EXERCISE DESCRIPTION =
Reproduce every line of the material below, but drop the pictures.

==*==

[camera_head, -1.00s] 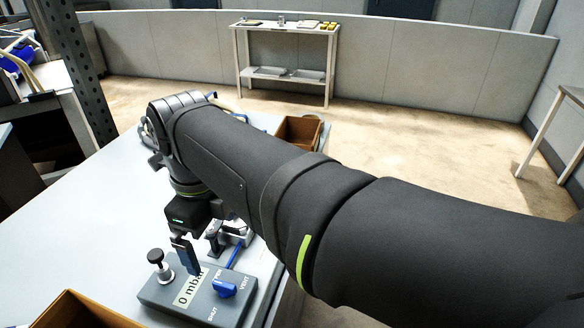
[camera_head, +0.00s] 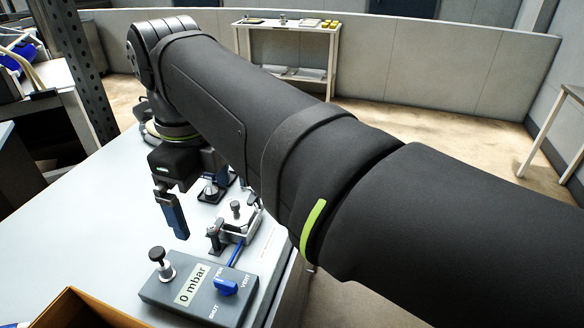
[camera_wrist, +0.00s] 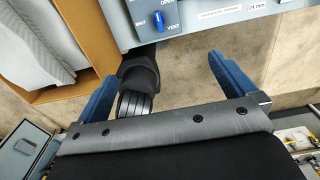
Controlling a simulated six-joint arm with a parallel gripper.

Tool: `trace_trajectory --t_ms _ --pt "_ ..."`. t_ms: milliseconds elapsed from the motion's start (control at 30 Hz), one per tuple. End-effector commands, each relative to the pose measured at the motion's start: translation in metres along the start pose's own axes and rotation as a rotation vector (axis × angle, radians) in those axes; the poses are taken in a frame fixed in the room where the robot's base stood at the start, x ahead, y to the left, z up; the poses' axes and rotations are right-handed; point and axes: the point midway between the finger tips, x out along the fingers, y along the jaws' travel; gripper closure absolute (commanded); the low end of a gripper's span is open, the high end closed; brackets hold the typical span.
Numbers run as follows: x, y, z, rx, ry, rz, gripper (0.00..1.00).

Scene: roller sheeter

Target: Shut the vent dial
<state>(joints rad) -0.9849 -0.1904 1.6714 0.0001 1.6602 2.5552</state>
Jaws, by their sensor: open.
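The vent dial (camera_head: 226,286) is a blue knob on the sloped top of a grey control box (camera_head: 185,312), with OPEN, SHUT and VENT lettering around it. In the wrist view the dial (camera_wrist: 157,22) is near the top edge, its long handle roughly upright in the picture, beside the SHUT and OPEN words. I cannot tell its exact setting. My gripper (camera_head: 175,222) is behind and above the box, touching nothing. In the wrist view my gripper (camera_wrist: 160,68) shows two blue fingers wide apart and empty, with the dial beyond them.
The box also carries a 0 mbar display (camera_head: 192,285) and a black-topped post (camera_head: 158,259). A clamp-like fixture (camera_head: 233,228) stands behind it, joined by a blue tube. A brown bin (camera_head: 85,310) stands at the front left. The white tabletop to the left is clear.

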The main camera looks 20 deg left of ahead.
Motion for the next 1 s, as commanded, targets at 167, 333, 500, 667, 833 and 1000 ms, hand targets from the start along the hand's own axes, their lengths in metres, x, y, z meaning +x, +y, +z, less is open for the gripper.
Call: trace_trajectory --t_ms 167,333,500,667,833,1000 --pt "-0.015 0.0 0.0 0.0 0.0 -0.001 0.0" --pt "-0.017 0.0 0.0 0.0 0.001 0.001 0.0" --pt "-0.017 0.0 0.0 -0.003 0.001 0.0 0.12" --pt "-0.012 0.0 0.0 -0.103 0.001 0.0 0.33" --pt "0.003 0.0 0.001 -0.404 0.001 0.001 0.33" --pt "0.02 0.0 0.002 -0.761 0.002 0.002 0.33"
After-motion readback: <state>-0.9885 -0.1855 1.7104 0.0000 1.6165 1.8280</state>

==*==

RESPONSE TO THE EXERCISE =
[camera_head, -1.00s] 
[camera_head, +0.00s] 
[camera_wrist, +0.00s] 
Controlling a simulated six-joint arm with a parallel gripper.

Tool: `trace_trajectory --t_ms _ --pt "_ ..."`. t_ms: milliseconds elapsed from the motion's start (control at 30 Hz), one per tuple. End-effector commands, each relative to the pose measured at the motion's start: translation in metres along the start pose's own axes and rotation as a rotation vector (axis × angle, radians) in those axes; the poses are taken in a frame fixed in the room where the robot's base stood at the start, x ahead, y to the left, z up; the poses' axes and rotations are right-handed; point and axes: the point midway between the finger tips, x out along the fingers, y along the jaws' travel; gripper closure absolute (commanded); the low end of a gripper's span is open, the high end closed; brackets hold the typical span.
Numbers run as follows: x, y, z, rx, ry, rz, gripper (0.00..1.00).

Scene: roller sheeter

Target: Shut the vent dial
<state>(joints rad) -0.9849 -0.1904 1.6714 0.0001 1.6602 2.5552</state>
Jaws, by their sensor: open.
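The vent dial (camera_head: 226,286) is a blue knob on the sloped top of a grey control box (camera_head: 185,312), with OPEN, SHUT and VENT lettering around it. In the wrist view the dial (camera_wrist: 157,22) is near the top edge, its long handle roughly upright in the picture, beside the SHUT and OPEN words. I cannot tell its exact setting. My gripper (camera_head: 175,222) is behind and above the box, touching nothing. In the wrist view my gripper (camera_wrist: 160,68) shows two blue fingers wide apart and empty, with the dial beyond them.
The box also carries a 0 mbar display (camera_head: 192,285) and a black-topped post (camera_head: 158,259). A clamp-like fixture (camera_head: 233,228) stands behind it, joined by a blue tube. A brown bin (camera_head: 85,310) stands at the front left. The white tabletop to the left is clear.

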The main camera looks 20 deg left of ahead.
Motion for the next 1 s, as commanded, targets at 167, 333, 500, 667, 833 and 1000 ms, hand targets from the start along the hand's own axes, their lengths in metres, x, y, z meaning +x, +y, +z, less is open for the gripper.
Call: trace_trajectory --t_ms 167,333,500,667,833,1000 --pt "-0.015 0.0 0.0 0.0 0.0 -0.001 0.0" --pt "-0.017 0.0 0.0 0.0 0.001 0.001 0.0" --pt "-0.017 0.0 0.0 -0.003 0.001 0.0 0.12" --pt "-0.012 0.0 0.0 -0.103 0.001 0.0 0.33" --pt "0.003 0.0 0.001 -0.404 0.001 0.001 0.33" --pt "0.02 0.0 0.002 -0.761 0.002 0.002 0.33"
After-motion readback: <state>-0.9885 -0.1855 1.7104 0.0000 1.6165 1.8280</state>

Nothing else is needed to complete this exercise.